Il y a des accords qui, malgré le vernis diplomatique, laissent une impression de recul stratégique. Celui conclu entre l’Union européenne et les États-Unis fin juillet 2025 sur les droits de douane en fait partie. Officiellement, il s’agit d’un compromis pragmatique évitant une escalade commerciale
Abdellah Ghali
En réalité, c’est le reflet d’un rapport de force asymétrique entre une Amérique qui impose, et une Europe qui compose. Et derrière les chiffres, c’est une vérité qui dérange : le Vieux Continent, fracturé politiquement, reste structurellement contraint dans sa capacité à peser sur la scène économique mondiale.

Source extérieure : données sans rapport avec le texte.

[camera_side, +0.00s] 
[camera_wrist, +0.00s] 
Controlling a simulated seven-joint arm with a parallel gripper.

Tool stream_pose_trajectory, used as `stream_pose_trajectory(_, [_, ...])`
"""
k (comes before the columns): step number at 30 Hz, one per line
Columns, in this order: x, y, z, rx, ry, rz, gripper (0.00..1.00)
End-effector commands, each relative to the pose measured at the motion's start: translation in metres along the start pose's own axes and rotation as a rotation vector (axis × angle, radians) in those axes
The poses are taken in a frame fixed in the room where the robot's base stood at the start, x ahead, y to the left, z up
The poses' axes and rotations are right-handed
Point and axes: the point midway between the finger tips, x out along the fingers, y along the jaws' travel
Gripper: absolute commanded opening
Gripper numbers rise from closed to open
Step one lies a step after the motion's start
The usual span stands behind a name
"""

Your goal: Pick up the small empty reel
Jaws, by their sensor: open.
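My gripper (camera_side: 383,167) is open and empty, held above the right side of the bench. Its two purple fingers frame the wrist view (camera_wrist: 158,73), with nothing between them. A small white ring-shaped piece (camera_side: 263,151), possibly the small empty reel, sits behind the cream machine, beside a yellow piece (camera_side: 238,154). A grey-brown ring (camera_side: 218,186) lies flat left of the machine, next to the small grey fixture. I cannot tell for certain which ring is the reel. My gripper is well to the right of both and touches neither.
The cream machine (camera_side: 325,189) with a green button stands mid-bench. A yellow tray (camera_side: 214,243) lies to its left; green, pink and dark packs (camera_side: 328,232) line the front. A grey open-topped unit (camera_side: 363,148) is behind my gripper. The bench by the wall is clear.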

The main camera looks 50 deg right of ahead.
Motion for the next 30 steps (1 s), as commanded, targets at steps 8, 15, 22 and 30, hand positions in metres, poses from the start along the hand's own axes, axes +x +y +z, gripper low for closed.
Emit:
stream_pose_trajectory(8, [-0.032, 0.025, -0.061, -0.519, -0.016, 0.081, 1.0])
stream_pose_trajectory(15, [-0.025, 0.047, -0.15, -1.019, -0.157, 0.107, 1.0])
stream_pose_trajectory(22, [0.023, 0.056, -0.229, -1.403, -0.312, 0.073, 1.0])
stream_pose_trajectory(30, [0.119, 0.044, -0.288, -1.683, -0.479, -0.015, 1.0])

Un compromis sous pression : Washington dicte, Bruxelles plie
Tout dans la mise en scène de cet accord indique une victoire américaine. Les menaces de Donald Trump – allant jusqu’à des droits de douane de 30 % sur les produits européens – ont été efficaces. Résultat : un plafonnement certes à 15 %, mais bien supérieur au niveau moyen antérieur de 4,8 %. Et sur des secteurs clés comme l’acier ou l’aluminium, les droits de douane resteront fixés à 50 %, atténués uniquement par un système de quotas. L’Europe ne signe donc pas un traité de libre-échange : elle signe une trêve tarifaire, sous conditions.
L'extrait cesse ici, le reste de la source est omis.